Ao final, ressaltou que a autoridade deverá avaliar se é indispensável a oitiva da criança ou do adolescente, consideradas as demais provas existentes, de forma a preservar sua saúde física e mental e seu desenvolvimento moral, intelectual e social. “Pode existir outra prova que supra a necessidade do depoimento. Mas, se houver a necessidade de escuta, é preciso escutar com técnica, humanidade e reconhecer cada criança como sujeito de direito e cada palavra como caminho para sua proteção integral”, finalizou.
O promotor Paulo Henrique Amaral Motta, da Promotoria de Justiça da Infância e Juventude de Cuiabá, e a promotora Ana Carolina Rodrigues Alves Fernandes de Oliveira, da 1ª Promotoria Criminal de Nova Mutum, participaram como debatedores.
Direito à cultura – Na segunda palestra da tarde, o juiz da 2ª Vara da Infância e Juventude de Guarulhos (SP), Iberê de Castro Roxo Dias, falou sobre o direito à cultura de crianças e adolescentes, explicando que esse direito está expressamente previsto na Constituição, há 37 anos, com previsão no Estatuto da Criança e do Adolescente (ECA) e em tratados internacionais, mas com enormes dificuldades de efetivação.
O magistrado fez questão de explicar por que a cultura é um direito. Trata-se de um direito convencional, constitucional e legal, devido aos inúmeros benefícios comprovados pela Pedagogia e Psicologia. “Além disso, a cultura é um direito pela própria expressão do lúdico, ou seja, o direito ao brincar”, destacou.
É um direito que encontra uma série de barreiras para ser efetivado. Na palestra, o magistrado mostrou que a barreira geográfica é um limitante, pois a maioria dos municípios não oferece estrutura física para o exercício desse direito — não há cinemas, teatros, livrarias, parques, etc. A barreira financeira também afasta os menos favorecidos das apresentações culturais.
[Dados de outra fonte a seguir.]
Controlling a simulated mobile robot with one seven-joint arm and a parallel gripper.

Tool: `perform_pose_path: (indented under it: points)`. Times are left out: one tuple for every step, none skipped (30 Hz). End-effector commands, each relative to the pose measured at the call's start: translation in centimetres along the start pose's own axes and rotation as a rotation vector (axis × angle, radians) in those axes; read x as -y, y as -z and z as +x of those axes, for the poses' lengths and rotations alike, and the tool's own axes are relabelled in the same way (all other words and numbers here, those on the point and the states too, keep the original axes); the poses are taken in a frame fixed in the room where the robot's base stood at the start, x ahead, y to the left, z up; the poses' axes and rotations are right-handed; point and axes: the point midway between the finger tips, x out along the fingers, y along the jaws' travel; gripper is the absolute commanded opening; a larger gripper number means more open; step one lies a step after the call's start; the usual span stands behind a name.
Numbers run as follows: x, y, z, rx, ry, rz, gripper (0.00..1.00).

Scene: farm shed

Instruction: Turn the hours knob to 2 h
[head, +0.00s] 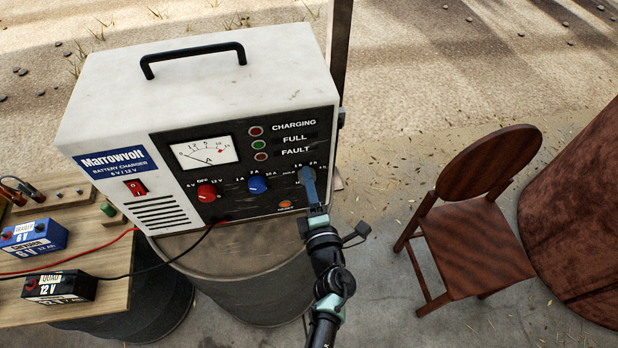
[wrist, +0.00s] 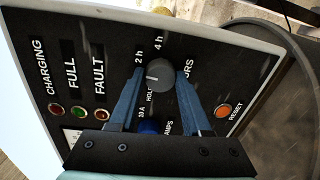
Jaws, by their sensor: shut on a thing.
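The hours knob (wrist: 160,76) is a round grey knob on the dark panel of the battery charger (head: 200,90). My gripper (wrist: 161,82) is shut on it, with one blue finger on each side of the knob in the wrist view. A short white mark on the knob points left in that view, towards the left finger. The 2 h label (wrist: 138,60) lies up and left of the knob, and 4 h lies above it. HOLD is below the mark. In the head view my gripper (head: 311,184) covers most of the knob.
A blue amps knob (head: 257,184) and a red voltage knob (head: 207,192) sit left of my gripper. An orange reset button (head: 285,205) is below. Batteries (head: 60,286) and cables lie on the wooden table at left. A wooden chair (head: 470,230) stands at right.

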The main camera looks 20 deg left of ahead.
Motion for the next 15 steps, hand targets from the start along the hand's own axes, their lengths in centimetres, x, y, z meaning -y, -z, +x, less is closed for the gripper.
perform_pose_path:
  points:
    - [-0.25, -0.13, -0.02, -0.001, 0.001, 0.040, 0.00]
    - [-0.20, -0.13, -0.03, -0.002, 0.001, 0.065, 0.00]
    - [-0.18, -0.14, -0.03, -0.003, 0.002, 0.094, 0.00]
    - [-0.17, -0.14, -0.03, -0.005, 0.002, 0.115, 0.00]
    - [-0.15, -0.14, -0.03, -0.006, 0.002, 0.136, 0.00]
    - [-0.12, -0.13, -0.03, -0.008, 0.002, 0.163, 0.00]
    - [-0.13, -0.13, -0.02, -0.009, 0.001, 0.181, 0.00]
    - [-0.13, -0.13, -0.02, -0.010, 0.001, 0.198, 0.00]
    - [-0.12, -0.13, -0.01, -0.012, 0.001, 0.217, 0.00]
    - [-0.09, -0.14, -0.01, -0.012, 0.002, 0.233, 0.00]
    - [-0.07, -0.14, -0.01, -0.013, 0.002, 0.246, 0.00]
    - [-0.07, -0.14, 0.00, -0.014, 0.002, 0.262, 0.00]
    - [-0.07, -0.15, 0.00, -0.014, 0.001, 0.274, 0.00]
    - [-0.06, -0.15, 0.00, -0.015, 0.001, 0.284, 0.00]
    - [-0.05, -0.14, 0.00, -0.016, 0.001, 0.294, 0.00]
Como esperança para a transformação social, o magistrado apresentou a experiência desenvolvida pela Corregedoria de Justiça de São Paulo: o Programa Apadrinharte, que permite que crianças e adolescentes abrigados participem de atividades culturais.
É um programa de apadrinhamento financeiro, em que pessoas físicas e jurídicas contribuem para que crianças e adolescentes frequentem atividades culturais como expectadores ou protagonistas.
O programa foi instituído em 2022 e, conforme o magistrado, o maior desafio no início foi sensibilizar as próprias crianças e adolescentes a participar. “Precisamos permitir que as próprias crianças escolham do que querem participar. Temos o costume de hierarquizar a arte, impor o nosso gosto aos acolhidos”, afirmou o magistrado.
A palestra teve como debatedores o juiz Tiago Souza Nogueira de Abreu, da Vara da Infância e Juventude de Várzea Grande, e a promotora Daniele Crema da Rocha de Souza, coordenadora do Núcleo de Defesa da Criança e do Adolescente do Ministério Público Estadual.
O evento, realizado pelo Poder Judiciário de Mato Grosso e pelo Ministério Público Estadual, reúne magistrados e promotores especializados na temática e está sendo realizado no Tribunal de Justiça, no Plenário 1, Desembargador Wandyr Clait Duarte.